Copyright 2011 Ben S. Pollock

I. Crossing the Line

DATELINE MIRTHOLOGY — Should her museum-progress trek be now or wait till it’s further along? My client Crystal Britches calls Fayetteville and Washington County home. For her, Bentonville and the rest of Benton County are places to visit. Unlike, say, Springdale, which she sees as merely one town up.

Fayettevillians know exactly what she means. Vice versa surely applies as well.

At Miss Britches’ bidding, I went to inspect the progress of the world-class museum that’s being built up there. Fayetteville is a classic college town but offers little art. We have a few galleries, artists open their studios sometimes and the university has some exhibit space, but no public or private art museums.

Bentonville has none at the moment, but that will change this year.

While I drive beyond the Benton County line a few times a month, I hadn’t taken time for the museum project of Alice Walton and her family. It’s been under construction a few years, with many opening date revisions. To keep onlookers away, its eventual roads either are blocked or unfinished at the points they join existing streets.

Trail from downtown Bentonville to museum. Photo from city, www.bentonvillear.com.
City of Bentonville photo

Instead, the art lover has to walk the one footpath to approach the proverbial knothole in the construction fence.

Now that the opening date 11/11/2011 has been set in concrete and mortar — unless it’s changed — the connected buildings are taking final form. The news media report that progress can be seen through that knothole.

Crystal Britches travels to Benton County far less than me. Mainly it’s to drive through and north to Kansas City for ballroom dance competitions, of which she is fond and why she wears over her clothes heat-retaining rain pants, an old-fashioned and perhaps wrongheaded way to keep her legs looking good.

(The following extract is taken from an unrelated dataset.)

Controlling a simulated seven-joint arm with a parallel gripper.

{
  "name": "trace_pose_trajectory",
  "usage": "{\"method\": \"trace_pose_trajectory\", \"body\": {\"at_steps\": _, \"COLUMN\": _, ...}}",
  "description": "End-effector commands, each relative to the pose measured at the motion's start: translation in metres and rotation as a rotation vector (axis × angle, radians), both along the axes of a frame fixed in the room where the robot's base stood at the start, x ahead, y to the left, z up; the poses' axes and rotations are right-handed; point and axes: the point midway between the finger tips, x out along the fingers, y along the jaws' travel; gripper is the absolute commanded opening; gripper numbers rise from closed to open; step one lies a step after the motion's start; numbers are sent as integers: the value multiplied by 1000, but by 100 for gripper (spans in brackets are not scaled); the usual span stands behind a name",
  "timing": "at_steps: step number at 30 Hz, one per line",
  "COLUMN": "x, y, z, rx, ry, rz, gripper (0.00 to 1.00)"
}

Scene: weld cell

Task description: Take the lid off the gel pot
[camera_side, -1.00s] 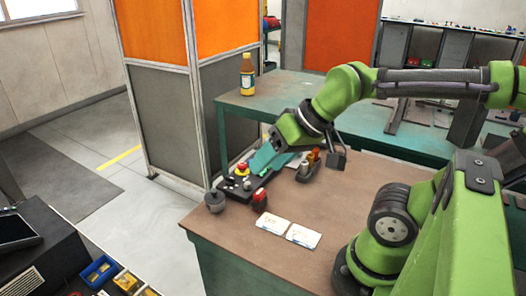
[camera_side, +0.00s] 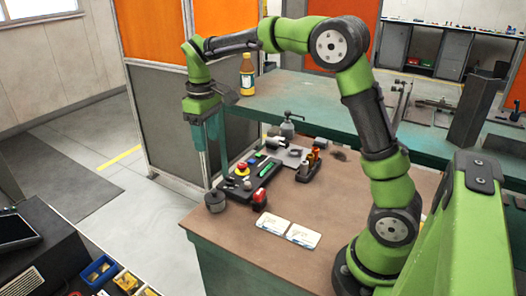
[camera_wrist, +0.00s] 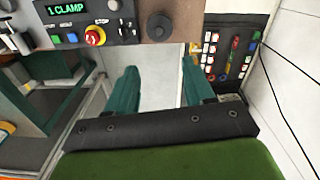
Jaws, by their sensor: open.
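The gel pot (camera_side: 215,202) is a small, dark grey, round pot at the left front corner of the brown table. Its lid (camera_side: 214,194) with a small knob on top is on it. In the wrist view the lid (camera_wrist: 159,26) shows from above as a dark disc, at the table's edge and just beyond my fingertips. My gripper (camera_side: 211,178) points down with its teal fingers above and behind the pot in the side view. In the wrist view my gripper (camera_wrist: 160,62) is open, with only pale floor between the fingers, apart from the pot.
A control box (camera_side: 250,178) with a red-and-yellow stop button is beside the pot.

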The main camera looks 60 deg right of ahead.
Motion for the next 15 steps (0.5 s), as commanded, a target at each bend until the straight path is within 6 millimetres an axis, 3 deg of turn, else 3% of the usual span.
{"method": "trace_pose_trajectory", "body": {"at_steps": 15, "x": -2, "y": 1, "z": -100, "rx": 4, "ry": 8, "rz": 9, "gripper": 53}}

Yet she has great love and pride for the entire area. Miss Britches not only gives money, but time and labor. With her personal plastic, she is a walking drop cloth. Yet her efforts are strictly behind the scenes. She hires me for public relations work precisely to avoid relating to others publicly.

Crystal Britches and Alice Walton have some things in common. They’re brilliant, personally and in business. They’re both wealthy enough for their personalities to not only be tolerated in their respective communities but celebrated. Still, Ms. Walton is a billionaire, Miss Britches but a millionaire, so the former’s quirks are much better known.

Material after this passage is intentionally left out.